Upload the GBase driver file to the cluster where HetuEngine is deployed.

You can use either of the following methods:
- Upload the file to HDFS on FusionInsight Manager.
  1. Log in to FusionInsight Manager as a HetuEngine administrator and choose Cluster > Services > HDFS.
  2. In the Basic Information area on the Dashboard page, click the link next to NameNode Web UI.
  3. Choose Utilities > Browse the file system and click to create the /user/hetuserver/fiber/extra_file/driver/gbase directory.
  4. Go to the /user/hetuserver/fiber/extra_file/driver/gbase directory and click to upload the GBase driver file obtained in 2.
  5. Click the value in the Permission column in the row containing the driver file, select Read and Write in the User column, Read in the Group column, and Read in the Other column, and click Set.
- Run HDFS commands to upload the file.
  1. Upload the obtained GBase driver file to any directory on the node where the HDFS service client is deployed.
  2. Log in to the node where the HDFS service client is deployed and switch to the client installation directory, for example, /opt/hadoopclient.
    cd /opt/hadoopclient
  3. Configure environment variables.
    source bigdata_env
  4. If the cluster is in security mode, run the following command to authenticate the user. In normal mode, user authentication is not required.
    kinit HetuEngine administrator username
    
    Enter the password as prompted.
  5. Create the /user/hetuserver/fiber/extra_file/driver/gbase directory, upload the GBase driver obtained in 2, and modify the permission.
    hdfs dfs -mkdir -p /user/hetuserver/fiber/extra_file/driver/gbase
    
    hdfs dfs -put GBase driver file path /user/hetuserver/fiber/extra_file/driver/gbase
    
    hdfs dfs -chmod -R 644 /user/hetuserver/fiber/extra_file/driver/gbase

Configuring the GBase data source

Log in to FusionInsight Manager as a HetuEngine administrator and choose Cluster > Services > HetuEngine.
In the Basic Information area on the Dashboard page, click the link next to HSConsole WebUI.
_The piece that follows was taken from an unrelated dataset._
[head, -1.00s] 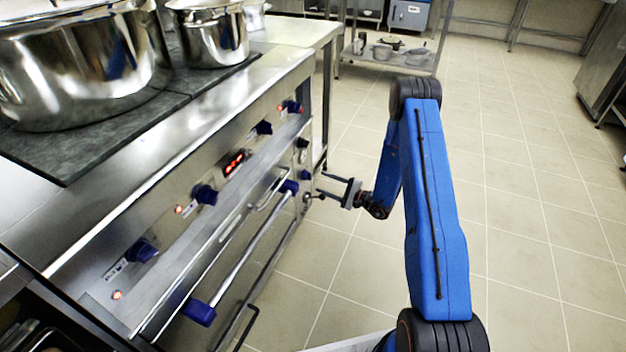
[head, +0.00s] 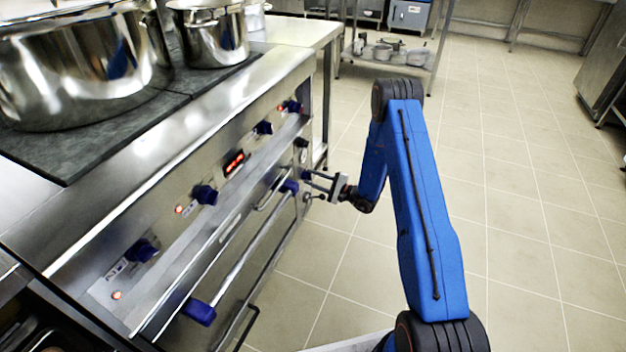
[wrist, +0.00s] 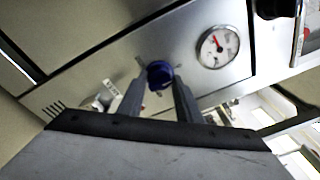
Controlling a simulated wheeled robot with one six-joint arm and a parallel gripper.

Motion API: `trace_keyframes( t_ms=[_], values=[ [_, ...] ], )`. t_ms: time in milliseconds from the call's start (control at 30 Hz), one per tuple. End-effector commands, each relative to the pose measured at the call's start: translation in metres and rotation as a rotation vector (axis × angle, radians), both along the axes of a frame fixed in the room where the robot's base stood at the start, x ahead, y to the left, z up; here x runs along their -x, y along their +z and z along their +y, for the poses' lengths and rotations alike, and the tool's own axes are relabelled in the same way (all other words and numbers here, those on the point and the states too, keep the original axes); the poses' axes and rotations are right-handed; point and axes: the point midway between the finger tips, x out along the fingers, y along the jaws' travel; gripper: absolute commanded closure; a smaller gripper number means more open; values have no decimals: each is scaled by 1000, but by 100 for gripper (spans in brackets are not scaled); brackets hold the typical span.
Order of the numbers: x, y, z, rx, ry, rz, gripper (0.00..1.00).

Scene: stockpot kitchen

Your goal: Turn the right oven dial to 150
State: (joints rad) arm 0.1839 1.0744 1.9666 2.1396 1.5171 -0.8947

Choose Data Source and click Add Data Source. Configure parameters on the Add Data Source page.

Configure the basic information, enter the data source name, and select JDBC > GBase as the data source type.

In the GBase Configuration area, configure the parameters according to Table 1.
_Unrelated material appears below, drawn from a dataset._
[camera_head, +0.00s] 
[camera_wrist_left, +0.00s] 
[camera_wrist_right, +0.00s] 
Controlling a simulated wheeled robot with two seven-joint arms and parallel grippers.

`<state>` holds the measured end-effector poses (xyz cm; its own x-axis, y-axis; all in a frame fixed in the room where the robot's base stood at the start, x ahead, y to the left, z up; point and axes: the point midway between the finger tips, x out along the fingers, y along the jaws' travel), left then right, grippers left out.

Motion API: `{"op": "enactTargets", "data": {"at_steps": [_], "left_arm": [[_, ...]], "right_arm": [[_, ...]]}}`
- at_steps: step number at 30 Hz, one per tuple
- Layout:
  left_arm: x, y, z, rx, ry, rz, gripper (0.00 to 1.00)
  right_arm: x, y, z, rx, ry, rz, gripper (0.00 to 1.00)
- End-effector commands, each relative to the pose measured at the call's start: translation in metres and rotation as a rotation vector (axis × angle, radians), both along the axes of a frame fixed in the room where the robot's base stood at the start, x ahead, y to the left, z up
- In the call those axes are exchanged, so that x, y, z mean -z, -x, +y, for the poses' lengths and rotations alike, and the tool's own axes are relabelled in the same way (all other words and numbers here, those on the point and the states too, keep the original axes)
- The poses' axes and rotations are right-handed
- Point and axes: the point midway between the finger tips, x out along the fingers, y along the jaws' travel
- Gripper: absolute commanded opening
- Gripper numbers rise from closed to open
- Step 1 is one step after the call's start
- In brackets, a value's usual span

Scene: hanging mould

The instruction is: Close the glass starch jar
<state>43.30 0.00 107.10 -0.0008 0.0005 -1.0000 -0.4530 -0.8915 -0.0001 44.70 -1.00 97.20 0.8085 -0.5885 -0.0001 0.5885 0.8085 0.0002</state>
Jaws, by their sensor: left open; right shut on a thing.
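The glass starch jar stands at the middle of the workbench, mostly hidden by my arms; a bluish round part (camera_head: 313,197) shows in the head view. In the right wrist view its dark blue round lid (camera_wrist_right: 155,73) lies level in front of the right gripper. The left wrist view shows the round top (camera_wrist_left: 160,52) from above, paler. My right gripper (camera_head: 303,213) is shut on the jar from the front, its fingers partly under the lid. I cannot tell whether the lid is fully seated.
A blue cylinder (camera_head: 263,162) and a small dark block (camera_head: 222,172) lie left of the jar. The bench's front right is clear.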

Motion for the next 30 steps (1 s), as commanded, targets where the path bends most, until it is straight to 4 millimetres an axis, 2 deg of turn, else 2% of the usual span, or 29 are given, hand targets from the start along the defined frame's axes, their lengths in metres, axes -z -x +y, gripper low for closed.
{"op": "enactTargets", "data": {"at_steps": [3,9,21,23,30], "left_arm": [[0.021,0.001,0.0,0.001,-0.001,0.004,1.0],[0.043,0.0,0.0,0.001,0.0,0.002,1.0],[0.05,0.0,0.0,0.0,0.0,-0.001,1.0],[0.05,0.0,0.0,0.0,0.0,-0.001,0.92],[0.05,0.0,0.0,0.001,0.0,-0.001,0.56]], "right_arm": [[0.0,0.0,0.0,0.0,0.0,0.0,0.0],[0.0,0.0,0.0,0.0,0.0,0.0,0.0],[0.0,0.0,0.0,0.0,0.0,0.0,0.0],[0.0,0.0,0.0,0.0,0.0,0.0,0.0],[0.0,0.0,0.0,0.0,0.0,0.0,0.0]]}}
**Table 1** GBase configurations
Parameter	Description	Example Value
Driver Name	Select the GBase driver that has been uploaded in 2. The driver format is xxx.jar.	gbase-connector-java-9.5.0.1-build1-bin.jar
JDBC URL	JDBC URL for connecting to the GBase database. Format: jdbc:mysql://IP address of the GBase database:Port number. The default port is 5258.	jdbc:gbase://192.168.1.1:5258
Username	GBase username for connecting to the GBase data source.	-
Password	GBase password for connecting to the GBase data source.	-

(Optional) Customize the configuration.

Click Add to add custom configuration parameters. Configure custom parameters of the GBase data source. For details, see Table 2.
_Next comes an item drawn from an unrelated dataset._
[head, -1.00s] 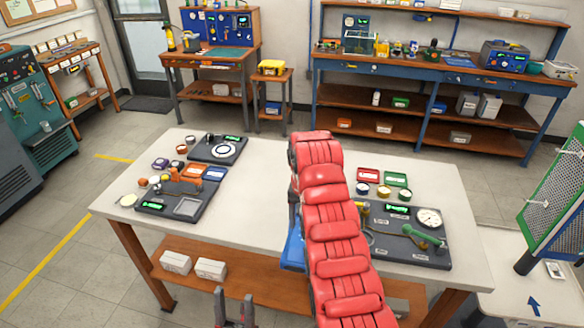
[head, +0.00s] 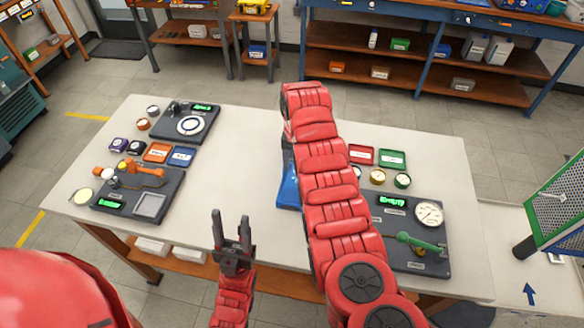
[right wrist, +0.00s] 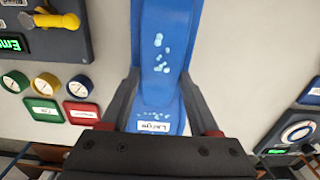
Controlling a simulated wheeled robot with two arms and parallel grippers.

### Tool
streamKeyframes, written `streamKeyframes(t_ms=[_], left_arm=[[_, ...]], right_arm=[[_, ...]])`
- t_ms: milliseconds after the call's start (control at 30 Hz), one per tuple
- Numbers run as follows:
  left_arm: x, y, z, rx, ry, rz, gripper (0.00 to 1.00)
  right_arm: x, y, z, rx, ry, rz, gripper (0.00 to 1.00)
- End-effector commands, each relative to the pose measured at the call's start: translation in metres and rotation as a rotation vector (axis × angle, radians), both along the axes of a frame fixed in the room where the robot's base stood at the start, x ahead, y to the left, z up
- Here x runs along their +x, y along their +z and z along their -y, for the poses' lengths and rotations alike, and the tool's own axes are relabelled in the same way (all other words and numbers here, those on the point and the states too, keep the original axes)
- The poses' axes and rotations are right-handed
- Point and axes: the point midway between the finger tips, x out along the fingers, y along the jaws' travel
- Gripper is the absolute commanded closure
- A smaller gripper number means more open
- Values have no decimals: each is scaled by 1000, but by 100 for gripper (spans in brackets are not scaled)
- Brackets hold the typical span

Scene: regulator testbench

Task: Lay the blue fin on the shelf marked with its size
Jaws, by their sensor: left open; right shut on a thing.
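The blue fin (head: 288,187) shows partly behind my right arm in the head view, over the middle of the white table (head: 250,130). In the right wrist view the blue fin (right wrist: 160,45) runs between the two fingers of my right gripper (right wrist: 160,82), which is shut on it. It has pale spots and a white label (right wrist: 153,127) that seems to read "Large". In the head view my right gripper is hidden by its arm. My left gripper (head: 232,226) is open and empty near the table's front edge, apart from the fin. I cannot make out a size-marked shelf.
Dark test units (head: 140,205) stand on the table's left, and one with a dial and green lever (head: 425,262) on its right. Small coloured trays (head: 392,159) and gauges lie nearby. A lower shelf (head: 185,268) holds white boxes. A blue-framed bench (head: 440,65) stands behind.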

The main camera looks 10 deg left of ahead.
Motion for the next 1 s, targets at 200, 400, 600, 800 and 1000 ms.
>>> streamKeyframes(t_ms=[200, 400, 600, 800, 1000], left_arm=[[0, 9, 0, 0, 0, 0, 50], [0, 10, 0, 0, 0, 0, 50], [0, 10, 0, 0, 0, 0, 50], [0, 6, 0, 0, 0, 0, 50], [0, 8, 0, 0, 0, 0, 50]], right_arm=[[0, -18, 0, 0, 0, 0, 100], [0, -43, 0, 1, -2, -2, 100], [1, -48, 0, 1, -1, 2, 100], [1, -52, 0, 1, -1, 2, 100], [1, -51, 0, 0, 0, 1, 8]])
**Table 2** Custom parameters for the GBase data source
Parameter	Description	Example Value
GBase.auto-reconnect	Whether to reconnect automatically. true (default value): Enable automatic reconnection. false: Disable automatic reconnection.	true
GBase.max-reconnects	Maximum number of reconnection attempts. The default value is 3.	3
GBase.jdbc.use-information-schema	Whether the driver should use INFORMATION_SCHEMA to derive the information used by DatabaseMetaData.	true
use-connection-pool	Whether to use the JDBC connection pool. The default value is true.	true
jdbc.connection.pool.maxTotal	Maximum number of connections in the JDBC connection pool. The default value is 8.	8
jdbc.connection.pool.maxIdle	Maximum number of idle connections in the JDBC connection pool. The default value is 8.	8
jdbc.connection.pool.minIdle	Minimum number of idle connections in the JDBC connection pool. The default value is 0.	0
unsupported-type-handling	How data types that are not supported by the connector will be processed. CONVERT_TO_VARCHAR: Convert unsupported types to VARCHAR and allow only read operations on them. IGNORE (default value): Do not display the unsupported types.	IGNORE
join-pushdown.enabled	Whether join pushdown is enabled. true (default value): Enable join pushdown. false: Disable join pushdown.	true

You can click Delete to delete custom configuration parameters.

Click OK

Log in to the node where the cluster client is deployed and run the following commands to switch to the client installation directory and authenticate the user:

cd /opt/hadoopclient

source bigdata_env

kinit User performing HetuEngine operations (If the cluster is in normal mode, skip this command.)
Log in to the catalog of the data source.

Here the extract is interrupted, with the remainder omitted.